┌─ Items

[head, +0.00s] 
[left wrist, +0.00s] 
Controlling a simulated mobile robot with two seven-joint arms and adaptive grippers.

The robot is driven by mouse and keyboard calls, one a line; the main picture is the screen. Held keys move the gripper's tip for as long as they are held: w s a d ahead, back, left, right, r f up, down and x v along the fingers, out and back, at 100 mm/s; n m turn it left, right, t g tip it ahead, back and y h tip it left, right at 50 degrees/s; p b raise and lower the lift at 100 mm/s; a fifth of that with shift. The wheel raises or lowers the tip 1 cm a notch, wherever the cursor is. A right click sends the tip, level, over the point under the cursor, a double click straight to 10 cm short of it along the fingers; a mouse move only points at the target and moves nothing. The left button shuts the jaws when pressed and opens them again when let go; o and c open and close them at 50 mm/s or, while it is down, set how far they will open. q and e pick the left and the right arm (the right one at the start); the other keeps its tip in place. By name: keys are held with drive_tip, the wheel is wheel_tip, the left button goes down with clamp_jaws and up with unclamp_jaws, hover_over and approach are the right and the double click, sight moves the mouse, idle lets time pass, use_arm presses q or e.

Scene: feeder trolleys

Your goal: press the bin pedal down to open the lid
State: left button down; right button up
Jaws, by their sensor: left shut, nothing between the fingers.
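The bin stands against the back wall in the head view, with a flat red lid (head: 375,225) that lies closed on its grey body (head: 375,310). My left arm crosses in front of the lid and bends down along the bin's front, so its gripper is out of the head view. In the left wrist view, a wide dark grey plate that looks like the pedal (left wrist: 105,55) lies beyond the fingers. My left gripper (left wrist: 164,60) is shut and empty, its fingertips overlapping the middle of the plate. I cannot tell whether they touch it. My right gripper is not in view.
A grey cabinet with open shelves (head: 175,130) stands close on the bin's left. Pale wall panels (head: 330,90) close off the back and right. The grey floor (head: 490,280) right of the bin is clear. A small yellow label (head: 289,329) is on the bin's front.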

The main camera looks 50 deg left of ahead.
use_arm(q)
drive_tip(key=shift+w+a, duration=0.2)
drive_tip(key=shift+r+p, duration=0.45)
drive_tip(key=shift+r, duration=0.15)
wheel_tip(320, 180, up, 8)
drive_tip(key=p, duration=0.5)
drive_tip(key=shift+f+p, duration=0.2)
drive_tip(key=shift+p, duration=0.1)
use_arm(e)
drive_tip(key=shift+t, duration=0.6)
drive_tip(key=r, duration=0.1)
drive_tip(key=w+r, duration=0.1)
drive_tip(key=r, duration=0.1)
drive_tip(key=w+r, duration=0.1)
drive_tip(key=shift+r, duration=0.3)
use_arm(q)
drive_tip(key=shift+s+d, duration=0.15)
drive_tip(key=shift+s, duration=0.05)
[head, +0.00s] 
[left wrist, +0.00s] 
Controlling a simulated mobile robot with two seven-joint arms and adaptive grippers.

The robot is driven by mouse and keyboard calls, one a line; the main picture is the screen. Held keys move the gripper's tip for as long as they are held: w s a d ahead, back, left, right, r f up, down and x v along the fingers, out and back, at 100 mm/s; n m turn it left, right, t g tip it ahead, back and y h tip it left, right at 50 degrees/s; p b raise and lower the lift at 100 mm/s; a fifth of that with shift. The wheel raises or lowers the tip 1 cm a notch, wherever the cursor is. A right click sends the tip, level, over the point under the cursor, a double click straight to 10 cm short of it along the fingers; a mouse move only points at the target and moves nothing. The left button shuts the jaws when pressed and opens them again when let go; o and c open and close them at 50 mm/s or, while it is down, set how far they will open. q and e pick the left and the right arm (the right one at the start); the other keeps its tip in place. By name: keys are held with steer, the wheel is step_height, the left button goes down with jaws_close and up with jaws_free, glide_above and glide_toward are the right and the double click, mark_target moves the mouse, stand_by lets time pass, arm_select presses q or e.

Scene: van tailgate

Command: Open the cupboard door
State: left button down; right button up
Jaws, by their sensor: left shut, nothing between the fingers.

└─

▸ **Goal of the exercise**: Write out the records above again, keeping each one identical to the original.

▸ **The response**:
[head, +0.00s] 
[left wrist, +0.00s] 
Controlling a simulated mobile robot with two seven-joint arms and adaptive grippers.

The robot is driven by mouse and keyboard calls, one a line; the main picture is the screen. Held keys move the gripper's tip for as long as they are held: w s a d ahead, back, left, right, r f up, down and x v along the fingers, out and back, at 100 mm/s; n m turn it left, right, t g tip it ahead, back and y h tip it left, right at 50 degrees/s; p b raise and lower the lift at 100 mm/s; a fifth of that with shift. The wheel raises or lowers the tip 1 cm a notch, wherever the cursor is. A right click sends the tip, level, over the point under the cursor, a double click straight to 10 cm short of it along the fingers; a mouse move only points at the target and moves nothing. The left button shuts the jaws when pressed and opens them again when let go; o and c open and close them at 50 mm/s or, while it is down, set how far they will open. q and e pick the left and the right arm (the right one at the start); the other keeps its tip in place. By name: keys are held with drive_tip, the wheel is wheel_tip, the left button goes down with clamp_jaws and up with unclamp_jaws, hover_over and approach are the right and the double click, sight moves the mouse, idle lets time pass, use_arm presses q or e.

Scene: feeder trolleys

Your goal: press the bin pedal down to open the lid
State: left button down; right button up
Jaws, by their sensor: left shut, nothing between the fingers.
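The bin stands against the back wall in the head view, with a flat red lid (head: 375,225) that lies closed on its grey body (head: 375,310). My left arm crosses in front of the lid and bends down along the bin's front, so its gripper is out of the head view. In the left wrist view, a wide dark grey plate that looks like the pedal (left wrist: 105,55) lies beyond the fingers. My left gripper (left wrist: 164,60) is shut and empty, its fingertips overlapping the middle of the plate. I cannot tell whether they touch it. My right gripper is not in view.
A grey cabinet with open shelves (head: 175,130) stands close on the bin's left. Pale wall panels (head: 330,90) close off the back and right. The grey floor (head: 490,280) right of the bin is clear. A small yellow label (head: 289,329) is on the bin's front.

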The main camera looks 50 deg left of ahead.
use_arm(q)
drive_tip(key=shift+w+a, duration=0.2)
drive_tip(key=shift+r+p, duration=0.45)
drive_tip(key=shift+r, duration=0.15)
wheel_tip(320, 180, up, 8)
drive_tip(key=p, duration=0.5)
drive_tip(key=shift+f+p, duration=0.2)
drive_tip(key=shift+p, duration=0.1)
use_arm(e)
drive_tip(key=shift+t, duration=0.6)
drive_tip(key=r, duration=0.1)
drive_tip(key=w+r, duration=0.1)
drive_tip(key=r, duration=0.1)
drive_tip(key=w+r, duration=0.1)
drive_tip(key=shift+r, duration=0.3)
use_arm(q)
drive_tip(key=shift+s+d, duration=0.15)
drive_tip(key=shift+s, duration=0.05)
[head, +0.00s] 
[left wrist, +0.00s] 
Controlling a simulated mobile robot with two seven-joint arms and adaptive grippers.

The robot is driven by mouse and keyboard calls, one a line; the main picture is the screen. Held keys move the gripper's tip for as long as they are held: w s a d ahead, back, left, right, r f up, down and x v along the fingers, out and back, at 100 mm/s; n m turn it left, right, t g tip it ahead, back and y h tip it left, right at 50 degrees/s; p b raise and lower the lift at 100 mm/s; a fifth of that with shift. The wheel raises or lowers the tip 1 cm a notch, wherever the cursor is. A right click sends the tip, level, over the point under the cursor, a double click straight to 10 cm short of it along the fingers; a mouse move only points at the target and moves nothing. The left button shuts the jaws when pressed and opens them again when let go; o and c open and close them at 50 mm/s or, while it is down, set how far they will open. q and e pick the left and the right arm (the right one at the start); the other keeps its tip in place. By name: keys are held with steer, the wheel is step_height, the left button goes down with jaws_close and up with jaws_free, glide_above and glide_toward are the right and the double click, mark_target moves the mouse, stand_by lets time pass, arm_select presses q or e.

Scene: van tailgate

Command: Open the cupboard door
State: left button down; right button up
Jaws, by their sensor: left shut, nothing between the fingers.

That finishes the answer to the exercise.